● **Exercise prompt**
Count every line that has the word "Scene". Give the number, without anything more.

● **Entries**
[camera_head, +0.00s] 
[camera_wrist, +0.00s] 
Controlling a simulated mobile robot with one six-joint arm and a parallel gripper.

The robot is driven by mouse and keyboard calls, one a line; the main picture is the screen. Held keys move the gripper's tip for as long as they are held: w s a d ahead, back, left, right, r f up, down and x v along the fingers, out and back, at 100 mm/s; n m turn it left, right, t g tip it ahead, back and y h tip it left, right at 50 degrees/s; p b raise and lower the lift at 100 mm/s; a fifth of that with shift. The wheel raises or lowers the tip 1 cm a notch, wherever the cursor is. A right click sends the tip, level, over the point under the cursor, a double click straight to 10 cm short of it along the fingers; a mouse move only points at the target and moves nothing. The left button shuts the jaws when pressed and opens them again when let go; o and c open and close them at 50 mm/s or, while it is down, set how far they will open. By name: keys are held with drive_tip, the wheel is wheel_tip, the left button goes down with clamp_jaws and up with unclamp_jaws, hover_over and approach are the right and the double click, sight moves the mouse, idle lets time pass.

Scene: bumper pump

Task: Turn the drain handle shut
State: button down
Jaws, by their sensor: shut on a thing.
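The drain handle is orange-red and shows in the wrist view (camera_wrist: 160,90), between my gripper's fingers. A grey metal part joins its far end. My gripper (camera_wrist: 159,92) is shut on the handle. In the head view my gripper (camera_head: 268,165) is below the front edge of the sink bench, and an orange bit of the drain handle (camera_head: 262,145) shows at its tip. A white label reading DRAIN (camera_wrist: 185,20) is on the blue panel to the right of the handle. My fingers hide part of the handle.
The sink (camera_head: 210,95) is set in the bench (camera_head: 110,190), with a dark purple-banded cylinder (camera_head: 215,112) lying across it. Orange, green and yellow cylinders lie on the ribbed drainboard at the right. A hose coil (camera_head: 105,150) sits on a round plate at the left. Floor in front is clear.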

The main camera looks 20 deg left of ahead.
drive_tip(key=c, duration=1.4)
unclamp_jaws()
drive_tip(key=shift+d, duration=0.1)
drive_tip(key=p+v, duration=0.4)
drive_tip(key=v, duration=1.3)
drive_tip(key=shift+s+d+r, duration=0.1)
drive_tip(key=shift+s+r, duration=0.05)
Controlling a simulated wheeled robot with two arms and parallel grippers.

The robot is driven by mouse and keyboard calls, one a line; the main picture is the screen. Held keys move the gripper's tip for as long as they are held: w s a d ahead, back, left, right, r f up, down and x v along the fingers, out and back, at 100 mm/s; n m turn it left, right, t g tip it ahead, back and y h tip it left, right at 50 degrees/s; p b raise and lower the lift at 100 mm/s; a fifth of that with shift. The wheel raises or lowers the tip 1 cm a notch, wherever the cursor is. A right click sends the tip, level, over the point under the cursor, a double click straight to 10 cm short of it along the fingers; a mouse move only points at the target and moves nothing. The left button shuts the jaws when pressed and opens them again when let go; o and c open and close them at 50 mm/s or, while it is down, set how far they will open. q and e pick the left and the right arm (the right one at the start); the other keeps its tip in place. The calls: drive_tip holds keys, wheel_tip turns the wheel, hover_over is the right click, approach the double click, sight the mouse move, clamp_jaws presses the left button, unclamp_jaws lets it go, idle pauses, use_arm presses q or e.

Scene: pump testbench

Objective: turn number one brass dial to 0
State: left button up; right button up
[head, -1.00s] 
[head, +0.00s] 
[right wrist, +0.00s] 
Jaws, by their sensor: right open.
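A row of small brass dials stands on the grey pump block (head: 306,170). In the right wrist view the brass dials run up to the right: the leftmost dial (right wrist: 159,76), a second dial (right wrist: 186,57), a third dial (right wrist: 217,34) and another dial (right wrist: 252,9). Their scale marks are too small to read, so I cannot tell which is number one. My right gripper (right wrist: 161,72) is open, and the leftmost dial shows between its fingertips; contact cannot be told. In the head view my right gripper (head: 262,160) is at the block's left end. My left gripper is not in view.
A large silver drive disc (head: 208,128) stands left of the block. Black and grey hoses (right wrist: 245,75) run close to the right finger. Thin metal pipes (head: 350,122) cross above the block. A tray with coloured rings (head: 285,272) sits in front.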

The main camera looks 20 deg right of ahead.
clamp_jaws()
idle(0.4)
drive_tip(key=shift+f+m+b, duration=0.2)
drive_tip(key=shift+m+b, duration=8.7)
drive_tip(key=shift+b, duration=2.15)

● **Task solution**
2